Perhaps in a more ear-friendly fashion, its digital landscape seems to evolve even more dramatically. Over the last four months, I have been able to witness this on-going, silent revolution, through a series of insightful talks and conferences. Amid the growing data fever, London seemed like the perfect place to check the temperature.

Under construction: the road to Open Data

Who: Carole Tullo, Director of Information Policy and Services, National Archive
When: 26/10/10
Where: UCL lecture, Gower Street

After weeks of intense negotiation over what was seen as a shotgun wedding between the Tories and the Lib Dems, came about the time came to draft a sustainable programme.

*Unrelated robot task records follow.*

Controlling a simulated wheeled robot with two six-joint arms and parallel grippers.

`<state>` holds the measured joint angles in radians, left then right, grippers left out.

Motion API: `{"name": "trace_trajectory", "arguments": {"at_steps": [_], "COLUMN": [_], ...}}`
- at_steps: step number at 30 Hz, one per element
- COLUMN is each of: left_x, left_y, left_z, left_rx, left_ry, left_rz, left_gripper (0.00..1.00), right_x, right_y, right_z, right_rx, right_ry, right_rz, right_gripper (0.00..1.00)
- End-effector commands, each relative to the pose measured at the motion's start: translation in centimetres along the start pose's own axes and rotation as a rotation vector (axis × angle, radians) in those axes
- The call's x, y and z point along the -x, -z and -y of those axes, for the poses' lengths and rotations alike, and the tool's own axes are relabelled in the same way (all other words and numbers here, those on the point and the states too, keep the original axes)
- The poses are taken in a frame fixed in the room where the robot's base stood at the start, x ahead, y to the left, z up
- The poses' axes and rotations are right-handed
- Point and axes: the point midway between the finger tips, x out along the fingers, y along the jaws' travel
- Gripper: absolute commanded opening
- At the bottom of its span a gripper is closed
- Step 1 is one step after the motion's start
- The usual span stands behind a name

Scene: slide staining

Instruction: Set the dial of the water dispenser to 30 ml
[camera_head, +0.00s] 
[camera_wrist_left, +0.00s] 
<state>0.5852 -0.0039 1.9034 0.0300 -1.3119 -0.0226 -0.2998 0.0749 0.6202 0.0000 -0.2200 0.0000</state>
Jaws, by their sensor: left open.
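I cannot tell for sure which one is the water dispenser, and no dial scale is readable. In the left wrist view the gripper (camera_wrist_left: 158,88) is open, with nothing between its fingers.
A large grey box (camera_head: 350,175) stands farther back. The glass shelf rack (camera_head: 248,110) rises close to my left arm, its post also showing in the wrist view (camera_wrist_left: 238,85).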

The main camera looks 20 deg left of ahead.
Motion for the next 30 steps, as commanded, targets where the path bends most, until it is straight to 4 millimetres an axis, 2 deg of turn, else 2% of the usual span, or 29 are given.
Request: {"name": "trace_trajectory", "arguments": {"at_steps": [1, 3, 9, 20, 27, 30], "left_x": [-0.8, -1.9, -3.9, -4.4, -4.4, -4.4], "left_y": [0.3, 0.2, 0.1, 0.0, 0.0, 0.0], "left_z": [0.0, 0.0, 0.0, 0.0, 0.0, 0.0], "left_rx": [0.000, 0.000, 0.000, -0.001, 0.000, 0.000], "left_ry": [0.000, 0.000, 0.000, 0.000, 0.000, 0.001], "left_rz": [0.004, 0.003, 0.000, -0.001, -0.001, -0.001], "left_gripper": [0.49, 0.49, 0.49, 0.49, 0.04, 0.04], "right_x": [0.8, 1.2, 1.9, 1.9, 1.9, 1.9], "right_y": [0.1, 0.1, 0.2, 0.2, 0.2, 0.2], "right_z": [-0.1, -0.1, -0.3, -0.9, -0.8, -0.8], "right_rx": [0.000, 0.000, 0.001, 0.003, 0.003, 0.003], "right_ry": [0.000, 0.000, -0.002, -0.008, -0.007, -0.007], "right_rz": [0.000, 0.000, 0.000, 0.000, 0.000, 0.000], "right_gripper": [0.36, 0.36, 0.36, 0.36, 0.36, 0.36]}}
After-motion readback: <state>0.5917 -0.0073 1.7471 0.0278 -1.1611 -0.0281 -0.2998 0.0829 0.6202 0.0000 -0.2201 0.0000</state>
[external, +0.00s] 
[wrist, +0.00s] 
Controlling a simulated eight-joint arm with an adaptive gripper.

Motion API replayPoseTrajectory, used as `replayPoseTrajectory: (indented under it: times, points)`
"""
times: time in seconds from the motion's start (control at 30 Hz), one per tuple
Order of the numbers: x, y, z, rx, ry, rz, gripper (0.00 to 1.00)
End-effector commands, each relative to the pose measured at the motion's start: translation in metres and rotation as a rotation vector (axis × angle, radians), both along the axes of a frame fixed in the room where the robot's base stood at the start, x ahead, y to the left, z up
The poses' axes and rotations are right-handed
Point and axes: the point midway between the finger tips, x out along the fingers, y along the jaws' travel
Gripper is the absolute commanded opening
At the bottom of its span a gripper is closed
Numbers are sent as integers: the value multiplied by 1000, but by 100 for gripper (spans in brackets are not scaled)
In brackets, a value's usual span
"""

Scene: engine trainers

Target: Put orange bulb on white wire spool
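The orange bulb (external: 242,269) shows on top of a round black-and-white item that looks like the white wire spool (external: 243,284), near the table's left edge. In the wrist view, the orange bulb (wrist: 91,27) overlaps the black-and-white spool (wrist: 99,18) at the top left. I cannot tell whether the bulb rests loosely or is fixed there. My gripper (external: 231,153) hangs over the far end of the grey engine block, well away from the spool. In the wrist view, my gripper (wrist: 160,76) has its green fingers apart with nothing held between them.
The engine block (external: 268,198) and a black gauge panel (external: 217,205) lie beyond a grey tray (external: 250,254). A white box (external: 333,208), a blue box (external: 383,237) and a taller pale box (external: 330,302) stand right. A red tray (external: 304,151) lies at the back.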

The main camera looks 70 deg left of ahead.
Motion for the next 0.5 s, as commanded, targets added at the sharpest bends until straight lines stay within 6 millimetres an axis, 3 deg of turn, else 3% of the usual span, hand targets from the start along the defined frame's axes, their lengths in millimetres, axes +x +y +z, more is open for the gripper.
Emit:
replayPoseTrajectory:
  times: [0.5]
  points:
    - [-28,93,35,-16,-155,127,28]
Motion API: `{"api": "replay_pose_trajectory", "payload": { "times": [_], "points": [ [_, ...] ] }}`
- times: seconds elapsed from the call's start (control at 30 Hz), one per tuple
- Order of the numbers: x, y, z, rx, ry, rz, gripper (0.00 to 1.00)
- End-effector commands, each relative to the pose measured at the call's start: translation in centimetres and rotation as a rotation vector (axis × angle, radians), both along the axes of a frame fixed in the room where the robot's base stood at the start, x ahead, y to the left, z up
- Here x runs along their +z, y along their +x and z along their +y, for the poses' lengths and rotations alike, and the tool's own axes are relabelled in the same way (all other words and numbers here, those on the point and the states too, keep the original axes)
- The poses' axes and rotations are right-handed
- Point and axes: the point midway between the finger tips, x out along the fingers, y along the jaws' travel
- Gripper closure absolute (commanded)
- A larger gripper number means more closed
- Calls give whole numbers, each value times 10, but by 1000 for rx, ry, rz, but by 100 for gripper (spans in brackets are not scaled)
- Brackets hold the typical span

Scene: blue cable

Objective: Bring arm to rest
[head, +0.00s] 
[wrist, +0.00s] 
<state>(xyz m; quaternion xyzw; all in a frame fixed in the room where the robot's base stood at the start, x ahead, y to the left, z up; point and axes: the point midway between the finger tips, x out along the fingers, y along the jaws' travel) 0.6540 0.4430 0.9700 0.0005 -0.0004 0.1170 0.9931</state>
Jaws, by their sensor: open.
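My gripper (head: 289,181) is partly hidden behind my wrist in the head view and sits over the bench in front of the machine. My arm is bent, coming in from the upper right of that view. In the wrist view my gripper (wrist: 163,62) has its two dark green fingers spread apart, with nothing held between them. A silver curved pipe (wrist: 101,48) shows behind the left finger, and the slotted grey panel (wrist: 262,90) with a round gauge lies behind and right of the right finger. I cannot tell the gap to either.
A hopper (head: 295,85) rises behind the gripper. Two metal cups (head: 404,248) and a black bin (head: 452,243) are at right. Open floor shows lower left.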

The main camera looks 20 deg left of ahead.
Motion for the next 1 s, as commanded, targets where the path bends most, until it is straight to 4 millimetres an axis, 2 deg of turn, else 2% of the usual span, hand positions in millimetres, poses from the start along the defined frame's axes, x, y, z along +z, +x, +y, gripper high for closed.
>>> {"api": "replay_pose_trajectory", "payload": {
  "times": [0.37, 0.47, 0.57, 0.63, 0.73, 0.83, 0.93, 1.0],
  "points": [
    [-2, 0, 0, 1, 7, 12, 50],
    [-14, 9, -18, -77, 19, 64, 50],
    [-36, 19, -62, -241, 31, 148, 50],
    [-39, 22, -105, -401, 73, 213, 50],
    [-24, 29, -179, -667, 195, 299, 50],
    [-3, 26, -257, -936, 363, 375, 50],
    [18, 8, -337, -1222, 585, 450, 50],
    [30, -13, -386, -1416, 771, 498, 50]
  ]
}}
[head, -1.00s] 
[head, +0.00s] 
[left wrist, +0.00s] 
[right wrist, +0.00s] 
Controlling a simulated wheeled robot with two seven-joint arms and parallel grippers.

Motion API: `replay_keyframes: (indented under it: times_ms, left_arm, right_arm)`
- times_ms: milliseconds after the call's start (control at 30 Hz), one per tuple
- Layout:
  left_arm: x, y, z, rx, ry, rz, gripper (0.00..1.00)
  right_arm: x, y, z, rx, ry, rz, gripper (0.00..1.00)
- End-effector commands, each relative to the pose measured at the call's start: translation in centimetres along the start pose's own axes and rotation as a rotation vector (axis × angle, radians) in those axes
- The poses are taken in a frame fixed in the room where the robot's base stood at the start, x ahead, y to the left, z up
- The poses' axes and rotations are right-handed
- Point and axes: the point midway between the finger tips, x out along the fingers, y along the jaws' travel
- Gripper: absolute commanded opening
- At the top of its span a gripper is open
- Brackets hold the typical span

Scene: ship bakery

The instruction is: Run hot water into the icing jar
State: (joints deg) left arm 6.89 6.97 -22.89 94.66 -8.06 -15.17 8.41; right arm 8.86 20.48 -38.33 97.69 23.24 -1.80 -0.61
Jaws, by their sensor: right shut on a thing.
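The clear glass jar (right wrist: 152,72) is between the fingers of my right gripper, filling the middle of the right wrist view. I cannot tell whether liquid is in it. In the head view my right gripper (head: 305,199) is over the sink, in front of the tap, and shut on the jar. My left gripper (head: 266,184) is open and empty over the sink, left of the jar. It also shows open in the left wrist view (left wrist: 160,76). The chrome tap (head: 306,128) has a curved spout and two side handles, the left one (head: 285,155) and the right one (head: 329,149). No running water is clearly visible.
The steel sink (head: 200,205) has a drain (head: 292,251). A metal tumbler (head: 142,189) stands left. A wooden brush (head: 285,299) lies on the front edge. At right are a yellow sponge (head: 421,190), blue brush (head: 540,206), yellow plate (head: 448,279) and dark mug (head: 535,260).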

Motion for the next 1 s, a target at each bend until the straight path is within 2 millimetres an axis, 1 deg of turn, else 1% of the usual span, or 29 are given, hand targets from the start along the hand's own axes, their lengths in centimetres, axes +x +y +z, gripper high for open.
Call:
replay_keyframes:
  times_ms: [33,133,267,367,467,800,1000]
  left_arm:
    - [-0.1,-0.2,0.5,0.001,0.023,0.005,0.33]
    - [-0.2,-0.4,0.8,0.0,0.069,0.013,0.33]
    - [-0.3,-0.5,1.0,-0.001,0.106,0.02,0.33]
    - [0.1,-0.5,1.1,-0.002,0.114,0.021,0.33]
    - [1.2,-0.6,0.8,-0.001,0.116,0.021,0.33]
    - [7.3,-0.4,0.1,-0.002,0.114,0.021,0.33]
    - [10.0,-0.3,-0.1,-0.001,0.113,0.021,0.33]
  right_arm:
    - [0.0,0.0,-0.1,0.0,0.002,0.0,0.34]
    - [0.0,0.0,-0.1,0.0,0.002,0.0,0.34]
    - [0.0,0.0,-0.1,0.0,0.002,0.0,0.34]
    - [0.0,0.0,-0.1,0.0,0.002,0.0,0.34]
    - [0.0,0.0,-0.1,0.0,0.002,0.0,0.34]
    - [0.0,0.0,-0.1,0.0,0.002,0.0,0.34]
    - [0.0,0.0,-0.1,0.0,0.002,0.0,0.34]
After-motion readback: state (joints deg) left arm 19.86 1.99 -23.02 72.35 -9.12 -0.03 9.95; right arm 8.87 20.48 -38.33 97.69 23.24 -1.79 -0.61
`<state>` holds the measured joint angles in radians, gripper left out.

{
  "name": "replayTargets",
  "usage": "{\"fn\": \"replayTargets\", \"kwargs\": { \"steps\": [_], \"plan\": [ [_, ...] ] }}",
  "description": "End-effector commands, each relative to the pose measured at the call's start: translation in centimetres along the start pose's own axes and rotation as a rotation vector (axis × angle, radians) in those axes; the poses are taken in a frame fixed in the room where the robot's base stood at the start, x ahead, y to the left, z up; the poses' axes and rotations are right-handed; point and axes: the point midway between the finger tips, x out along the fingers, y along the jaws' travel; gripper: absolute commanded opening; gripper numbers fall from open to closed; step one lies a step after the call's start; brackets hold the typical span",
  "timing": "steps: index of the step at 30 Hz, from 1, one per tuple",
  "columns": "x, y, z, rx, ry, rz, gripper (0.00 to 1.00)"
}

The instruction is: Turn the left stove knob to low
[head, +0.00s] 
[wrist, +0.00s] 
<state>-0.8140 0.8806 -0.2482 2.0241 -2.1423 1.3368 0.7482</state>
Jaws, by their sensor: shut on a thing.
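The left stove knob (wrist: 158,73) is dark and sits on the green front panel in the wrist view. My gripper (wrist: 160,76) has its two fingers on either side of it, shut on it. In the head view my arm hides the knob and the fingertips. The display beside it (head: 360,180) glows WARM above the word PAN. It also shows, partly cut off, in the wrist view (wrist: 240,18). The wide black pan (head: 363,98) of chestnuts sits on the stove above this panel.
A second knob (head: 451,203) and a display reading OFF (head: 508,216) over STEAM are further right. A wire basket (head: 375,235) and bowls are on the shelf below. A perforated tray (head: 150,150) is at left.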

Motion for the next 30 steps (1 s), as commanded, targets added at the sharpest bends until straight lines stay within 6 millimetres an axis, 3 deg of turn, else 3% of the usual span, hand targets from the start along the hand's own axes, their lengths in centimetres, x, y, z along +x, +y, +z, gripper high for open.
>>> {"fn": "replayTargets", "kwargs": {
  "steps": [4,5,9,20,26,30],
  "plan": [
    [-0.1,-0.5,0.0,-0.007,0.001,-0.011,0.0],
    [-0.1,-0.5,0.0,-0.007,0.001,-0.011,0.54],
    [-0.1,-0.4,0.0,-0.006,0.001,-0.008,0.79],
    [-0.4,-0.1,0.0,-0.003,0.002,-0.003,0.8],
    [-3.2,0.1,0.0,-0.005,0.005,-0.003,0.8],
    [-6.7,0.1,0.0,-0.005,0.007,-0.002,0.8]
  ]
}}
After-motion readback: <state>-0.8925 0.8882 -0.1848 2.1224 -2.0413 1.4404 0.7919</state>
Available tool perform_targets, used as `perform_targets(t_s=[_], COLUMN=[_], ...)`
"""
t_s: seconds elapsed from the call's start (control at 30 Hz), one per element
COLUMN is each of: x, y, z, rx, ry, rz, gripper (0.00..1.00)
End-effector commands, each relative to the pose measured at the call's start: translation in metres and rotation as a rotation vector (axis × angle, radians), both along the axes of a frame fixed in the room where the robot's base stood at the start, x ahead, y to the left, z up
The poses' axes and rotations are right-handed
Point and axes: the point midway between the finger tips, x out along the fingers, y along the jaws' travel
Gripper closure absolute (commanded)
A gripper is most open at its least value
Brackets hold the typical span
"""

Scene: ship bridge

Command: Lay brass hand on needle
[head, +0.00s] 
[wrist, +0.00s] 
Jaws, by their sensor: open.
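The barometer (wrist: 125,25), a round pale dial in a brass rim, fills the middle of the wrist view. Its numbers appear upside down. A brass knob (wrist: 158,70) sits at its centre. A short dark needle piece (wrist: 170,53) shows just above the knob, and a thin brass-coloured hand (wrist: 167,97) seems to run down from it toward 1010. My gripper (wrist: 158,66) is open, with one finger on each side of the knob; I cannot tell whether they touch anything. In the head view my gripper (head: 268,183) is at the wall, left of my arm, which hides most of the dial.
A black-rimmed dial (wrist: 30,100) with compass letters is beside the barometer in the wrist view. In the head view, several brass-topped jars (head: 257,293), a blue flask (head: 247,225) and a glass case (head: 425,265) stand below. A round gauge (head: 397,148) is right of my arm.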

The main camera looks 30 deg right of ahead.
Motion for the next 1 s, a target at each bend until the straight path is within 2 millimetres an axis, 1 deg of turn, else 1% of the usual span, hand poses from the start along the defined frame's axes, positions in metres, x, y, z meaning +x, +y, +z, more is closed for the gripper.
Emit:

The Crown copyrighted Coalition Agreement, published in May, notably highlights the need for enhanced Government transparency.

“The Government believes that we need to throw open the doors of public bodies, to enable the public to hold politicians and public bodies to account. […] We will create a new ‘right to data’ so that government-held datasets can be requested and used by the public, and then published on a regular basis.”

(Article 16 of the Coalition Agreement)

The simple “right to data” phrase measures the distance travelled the last few years over the disclosure of Public Sector Information (PSI). After continuing campaigning, successes such as the COINS database last year clearly showed the way forward. Openness is also listed as one of the five priorities of Britain’s Big Society, the flagship policy idea endorsed by David Cameron and his supporters.

As a matter of fact, the UK government has long recognised the importance of the re-use of its data by including it in its agenda. The European Commission implemented a 2003 EU directive which encourages PSI sharing and develops innovation. Interestingly, the British government has now formally established the Function of Knowledge and Information Management (KIM) in the same way that the IT and Communications. The GKIM Network is managed by the National Archives that supports and promotes Knowledge and Information Management across government, ensuring that correct information is maintained and survives for tomorrow. However, the full potential of public sector information has arguably not been unlocked as I write these lines. The relentless efforts of Europe-wide initiatives, such as the ePSI platform, aim to determine a common code of good practices.

Refining raw data

Who: Rufus Pollock, Open Knowledge Foundation
When: 21/10/10
Where: Dataconomy, Media 140, Kings Cross

Yet highly satisfying, openness is not an end to itself. The need to help grow the open data ecosystem has risen, for example by adapting the tools and methodologies of the free/open source software community. Among other projects, Rufus Pollock helped initiate the Open Knowledge Foundation project, a not-for-profit organization founded in 2004 and dedicated to promoting open knowledge in all its forms. The Foundation is home to various open knowledge projects, communities and resources, including the Comprehensive Knowledge Archive Network, an open source registry for datasets. The initiative revolves around the idea that all open data are not necessarily machine-readable. Hence the necessity to “clean” the data before uploading it onto a platform, through a process described as “componentization”.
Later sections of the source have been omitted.